In Kath and Kim, coarse Antipodean slang bounces around the dialogue and it is all quite cartoonish, but it has its moments. Written and starring Gina Riley and Jane Turner, Kath is a mother looking to fill her days now that the nest is empty, while Kim is her daughter married to a man who loves his dog more than her. It is, apparently, the most successful sitcom in Australian history. It won't have quite the same impact here, but it passes a few summer minutes.
In The Daniel O'Donnell Show, the Donegal singer is back on the television having left behind BBC Northern Ireland, where he formerly presented Daniel.
When your name is that famous, there's no point in hiding it behind some fancy title.
With this latest programme the Donegal singer tackles major social issues of the day in a provocative, outrageous and often shocking style. Of course he doesn't. It is a light mixture of chat and music. With his previous show he had proven himself to be a decent teller of anecdotes, the charismatic restraint actually coming across as delightfully dry. There's nothing yet like that in the new show. Instead, Daniel tells the guests that they're the most wonderful people he has ever met and then he sings another song. The studio audience is quite obviously of a particular demographic, so when the camera flies over their heads it reveals a blanket of silver-white. They are very happy to be there, although it is a little puzzling as to who is doing the exaggerated whooping and whistling that can be heard when guests are introduced. Although, when Daniel did a little Elvis hip-swivel at the end of one song, you could feel the electricity ripple through the tight perms.

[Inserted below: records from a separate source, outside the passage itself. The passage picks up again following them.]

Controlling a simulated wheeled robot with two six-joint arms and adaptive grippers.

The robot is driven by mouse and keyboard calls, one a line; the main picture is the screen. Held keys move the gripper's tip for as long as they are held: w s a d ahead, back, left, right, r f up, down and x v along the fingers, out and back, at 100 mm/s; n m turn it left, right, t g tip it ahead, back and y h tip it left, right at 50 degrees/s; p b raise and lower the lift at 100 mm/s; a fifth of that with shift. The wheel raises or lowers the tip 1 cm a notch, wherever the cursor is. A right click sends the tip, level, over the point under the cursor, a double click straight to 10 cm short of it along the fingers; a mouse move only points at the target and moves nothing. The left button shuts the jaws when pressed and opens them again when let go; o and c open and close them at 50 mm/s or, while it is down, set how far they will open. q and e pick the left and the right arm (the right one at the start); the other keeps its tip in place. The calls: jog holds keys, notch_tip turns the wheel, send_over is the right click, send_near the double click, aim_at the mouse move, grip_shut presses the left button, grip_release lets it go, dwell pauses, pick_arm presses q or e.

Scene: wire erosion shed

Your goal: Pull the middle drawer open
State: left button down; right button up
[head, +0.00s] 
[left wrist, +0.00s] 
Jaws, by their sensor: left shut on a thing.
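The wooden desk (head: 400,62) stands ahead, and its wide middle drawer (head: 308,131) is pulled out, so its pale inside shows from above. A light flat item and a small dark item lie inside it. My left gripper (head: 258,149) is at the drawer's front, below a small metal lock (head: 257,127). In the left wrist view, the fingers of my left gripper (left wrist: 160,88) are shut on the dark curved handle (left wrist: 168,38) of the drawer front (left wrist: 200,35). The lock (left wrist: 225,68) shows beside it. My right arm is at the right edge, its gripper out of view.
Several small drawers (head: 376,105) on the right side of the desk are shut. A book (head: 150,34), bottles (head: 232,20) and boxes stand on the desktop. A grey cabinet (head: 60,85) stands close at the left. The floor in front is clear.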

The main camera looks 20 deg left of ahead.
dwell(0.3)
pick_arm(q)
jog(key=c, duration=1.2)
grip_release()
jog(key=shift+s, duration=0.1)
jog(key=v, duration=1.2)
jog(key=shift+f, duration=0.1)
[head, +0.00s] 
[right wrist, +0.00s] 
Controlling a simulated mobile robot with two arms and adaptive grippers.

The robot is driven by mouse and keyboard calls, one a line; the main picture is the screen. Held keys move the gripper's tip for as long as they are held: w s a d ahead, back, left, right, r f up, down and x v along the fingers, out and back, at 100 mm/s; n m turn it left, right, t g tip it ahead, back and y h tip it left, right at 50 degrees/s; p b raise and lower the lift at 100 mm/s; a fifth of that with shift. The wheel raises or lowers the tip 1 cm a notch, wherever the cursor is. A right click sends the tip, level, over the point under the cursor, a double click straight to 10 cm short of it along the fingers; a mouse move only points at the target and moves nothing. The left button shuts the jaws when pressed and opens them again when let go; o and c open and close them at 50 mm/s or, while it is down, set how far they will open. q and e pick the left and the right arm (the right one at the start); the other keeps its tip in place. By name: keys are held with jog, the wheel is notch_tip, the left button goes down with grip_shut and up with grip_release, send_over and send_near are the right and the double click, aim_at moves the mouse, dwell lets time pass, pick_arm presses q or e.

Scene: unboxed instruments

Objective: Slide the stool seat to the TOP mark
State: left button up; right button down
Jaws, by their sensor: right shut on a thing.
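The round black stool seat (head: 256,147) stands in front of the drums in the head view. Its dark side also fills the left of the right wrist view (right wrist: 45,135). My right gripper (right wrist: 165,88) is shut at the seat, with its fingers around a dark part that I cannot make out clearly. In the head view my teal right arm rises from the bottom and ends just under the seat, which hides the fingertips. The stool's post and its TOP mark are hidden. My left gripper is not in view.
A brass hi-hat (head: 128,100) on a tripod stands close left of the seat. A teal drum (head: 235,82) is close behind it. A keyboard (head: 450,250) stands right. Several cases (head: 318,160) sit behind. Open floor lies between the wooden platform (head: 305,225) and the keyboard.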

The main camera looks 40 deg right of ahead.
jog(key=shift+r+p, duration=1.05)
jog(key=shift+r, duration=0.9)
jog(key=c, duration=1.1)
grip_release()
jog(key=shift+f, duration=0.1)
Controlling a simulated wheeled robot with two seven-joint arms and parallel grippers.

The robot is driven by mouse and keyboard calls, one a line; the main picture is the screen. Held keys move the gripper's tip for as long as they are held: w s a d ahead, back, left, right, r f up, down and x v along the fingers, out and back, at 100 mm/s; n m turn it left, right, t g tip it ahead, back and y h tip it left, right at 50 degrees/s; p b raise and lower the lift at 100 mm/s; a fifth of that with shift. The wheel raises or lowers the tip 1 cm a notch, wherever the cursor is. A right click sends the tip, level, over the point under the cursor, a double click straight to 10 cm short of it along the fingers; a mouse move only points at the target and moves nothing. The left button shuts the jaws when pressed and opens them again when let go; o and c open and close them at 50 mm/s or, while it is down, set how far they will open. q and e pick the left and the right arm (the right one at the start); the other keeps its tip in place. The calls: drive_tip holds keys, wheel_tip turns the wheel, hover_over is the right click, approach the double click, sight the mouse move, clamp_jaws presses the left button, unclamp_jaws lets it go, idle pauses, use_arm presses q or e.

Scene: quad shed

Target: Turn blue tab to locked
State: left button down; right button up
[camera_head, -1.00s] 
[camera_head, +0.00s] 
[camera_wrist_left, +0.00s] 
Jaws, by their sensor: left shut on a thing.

It is Sunday evening ephemera; clap-along television. It is also a passing opportunity for those who just don't get the Daniel O'Donnell phenomenon to try and understand it. And for those who do, it is probably dangerously exciting.
Finally, thanks to those readers of last week's review who spotted how I mentioned that Craig Doyle didn't get a "peak" inside Hugh Hefner's master bedroomin the Playboy mansion. Paging Dr Freud!